**WRITTEN PROBLEM**
Select every line containing the word "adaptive" from the material, and copy those lines.

**ROWS**
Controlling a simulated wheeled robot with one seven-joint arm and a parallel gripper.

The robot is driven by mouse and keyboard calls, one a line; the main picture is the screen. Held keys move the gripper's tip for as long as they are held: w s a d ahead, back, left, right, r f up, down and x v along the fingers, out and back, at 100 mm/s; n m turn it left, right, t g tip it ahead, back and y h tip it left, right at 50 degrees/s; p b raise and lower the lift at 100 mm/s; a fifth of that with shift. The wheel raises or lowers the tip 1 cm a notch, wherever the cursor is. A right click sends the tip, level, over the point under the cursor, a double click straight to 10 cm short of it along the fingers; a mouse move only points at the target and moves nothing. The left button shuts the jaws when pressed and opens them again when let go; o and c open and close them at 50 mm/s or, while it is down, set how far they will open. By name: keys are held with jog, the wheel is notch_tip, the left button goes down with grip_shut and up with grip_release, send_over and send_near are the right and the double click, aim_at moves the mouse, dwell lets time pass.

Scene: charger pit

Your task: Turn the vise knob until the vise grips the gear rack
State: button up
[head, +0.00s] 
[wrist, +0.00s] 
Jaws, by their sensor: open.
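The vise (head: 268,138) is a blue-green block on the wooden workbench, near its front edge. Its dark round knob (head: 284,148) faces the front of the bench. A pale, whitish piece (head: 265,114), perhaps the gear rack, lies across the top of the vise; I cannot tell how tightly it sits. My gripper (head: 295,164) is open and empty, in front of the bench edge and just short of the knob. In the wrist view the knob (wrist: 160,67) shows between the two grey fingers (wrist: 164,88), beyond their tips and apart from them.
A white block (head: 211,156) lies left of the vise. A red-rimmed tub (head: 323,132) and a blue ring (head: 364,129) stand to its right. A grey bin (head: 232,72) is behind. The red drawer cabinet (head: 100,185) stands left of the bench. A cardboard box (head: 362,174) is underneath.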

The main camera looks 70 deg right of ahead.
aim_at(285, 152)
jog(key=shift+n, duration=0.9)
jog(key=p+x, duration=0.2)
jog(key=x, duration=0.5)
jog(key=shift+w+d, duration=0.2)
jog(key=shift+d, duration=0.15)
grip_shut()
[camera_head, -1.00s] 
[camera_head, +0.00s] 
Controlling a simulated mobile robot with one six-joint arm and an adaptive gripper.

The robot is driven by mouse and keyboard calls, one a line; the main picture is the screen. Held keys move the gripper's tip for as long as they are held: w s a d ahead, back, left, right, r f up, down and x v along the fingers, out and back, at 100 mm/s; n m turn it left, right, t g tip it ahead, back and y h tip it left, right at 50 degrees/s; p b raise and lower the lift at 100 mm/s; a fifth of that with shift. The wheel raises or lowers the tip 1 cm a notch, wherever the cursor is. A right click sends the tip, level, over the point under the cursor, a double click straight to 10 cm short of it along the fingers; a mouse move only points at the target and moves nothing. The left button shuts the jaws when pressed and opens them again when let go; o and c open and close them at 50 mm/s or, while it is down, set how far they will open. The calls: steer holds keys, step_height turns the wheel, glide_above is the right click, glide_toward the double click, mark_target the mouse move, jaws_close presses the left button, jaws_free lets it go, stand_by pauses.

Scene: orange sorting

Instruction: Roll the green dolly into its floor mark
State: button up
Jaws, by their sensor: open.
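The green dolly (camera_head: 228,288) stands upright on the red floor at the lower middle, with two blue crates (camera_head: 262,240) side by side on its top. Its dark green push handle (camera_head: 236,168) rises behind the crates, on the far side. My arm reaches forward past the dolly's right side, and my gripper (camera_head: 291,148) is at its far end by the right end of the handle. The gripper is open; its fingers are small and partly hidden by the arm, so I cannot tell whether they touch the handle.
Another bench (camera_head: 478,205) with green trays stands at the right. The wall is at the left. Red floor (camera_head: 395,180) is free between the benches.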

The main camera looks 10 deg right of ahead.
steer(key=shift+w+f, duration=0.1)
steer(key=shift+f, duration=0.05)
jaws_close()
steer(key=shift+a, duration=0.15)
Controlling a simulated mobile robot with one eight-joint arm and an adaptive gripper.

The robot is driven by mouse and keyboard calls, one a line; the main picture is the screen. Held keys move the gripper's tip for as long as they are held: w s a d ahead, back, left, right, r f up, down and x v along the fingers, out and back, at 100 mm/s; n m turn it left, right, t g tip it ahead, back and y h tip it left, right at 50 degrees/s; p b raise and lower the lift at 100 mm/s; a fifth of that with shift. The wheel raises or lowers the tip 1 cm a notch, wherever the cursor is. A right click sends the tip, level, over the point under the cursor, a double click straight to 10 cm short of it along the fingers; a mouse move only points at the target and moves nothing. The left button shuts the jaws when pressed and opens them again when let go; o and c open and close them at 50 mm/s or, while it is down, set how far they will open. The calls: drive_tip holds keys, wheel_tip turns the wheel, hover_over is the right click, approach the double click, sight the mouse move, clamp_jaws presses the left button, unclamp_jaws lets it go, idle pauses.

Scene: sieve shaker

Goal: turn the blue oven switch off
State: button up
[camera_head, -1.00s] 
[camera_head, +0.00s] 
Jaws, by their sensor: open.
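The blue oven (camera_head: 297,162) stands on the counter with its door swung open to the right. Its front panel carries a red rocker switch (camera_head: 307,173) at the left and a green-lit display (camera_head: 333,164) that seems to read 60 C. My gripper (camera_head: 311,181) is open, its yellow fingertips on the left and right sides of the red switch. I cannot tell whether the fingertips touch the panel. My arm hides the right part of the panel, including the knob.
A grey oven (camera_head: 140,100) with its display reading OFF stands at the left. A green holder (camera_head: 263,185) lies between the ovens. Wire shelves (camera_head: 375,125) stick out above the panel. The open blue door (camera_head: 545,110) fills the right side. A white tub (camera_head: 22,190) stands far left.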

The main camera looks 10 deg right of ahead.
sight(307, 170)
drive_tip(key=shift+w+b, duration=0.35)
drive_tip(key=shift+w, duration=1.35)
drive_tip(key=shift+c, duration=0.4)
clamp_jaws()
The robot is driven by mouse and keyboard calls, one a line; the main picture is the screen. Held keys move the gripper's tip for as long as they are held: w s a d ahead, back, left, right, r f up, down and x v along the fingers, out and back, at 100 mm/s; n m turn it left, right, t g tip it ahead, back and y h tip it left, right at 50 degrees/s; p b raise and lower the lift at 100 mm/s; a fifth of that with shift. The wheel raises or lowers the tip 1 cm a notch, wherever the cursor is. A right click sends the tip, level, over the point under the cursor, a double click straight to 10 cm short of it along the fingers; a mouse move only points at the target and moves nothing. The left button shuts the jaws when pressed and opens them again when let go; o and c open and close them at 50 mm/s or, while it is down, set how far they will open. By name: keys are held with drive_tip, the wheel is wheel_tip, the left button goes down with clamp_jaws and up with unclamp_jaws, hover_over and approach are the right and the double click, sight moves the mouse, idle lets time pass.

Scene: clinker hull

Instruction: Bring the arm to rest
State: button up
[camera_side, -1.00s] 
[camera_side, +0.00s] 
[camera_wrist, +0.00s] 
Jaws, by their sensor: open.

**COMPLETE RESPONSE**
Controlling a simulated mobile robot with one six-joint arm and an adaptive gripper.
Controlling a simulated mobile robot with one eight-joint arm and an adaptive gripper.

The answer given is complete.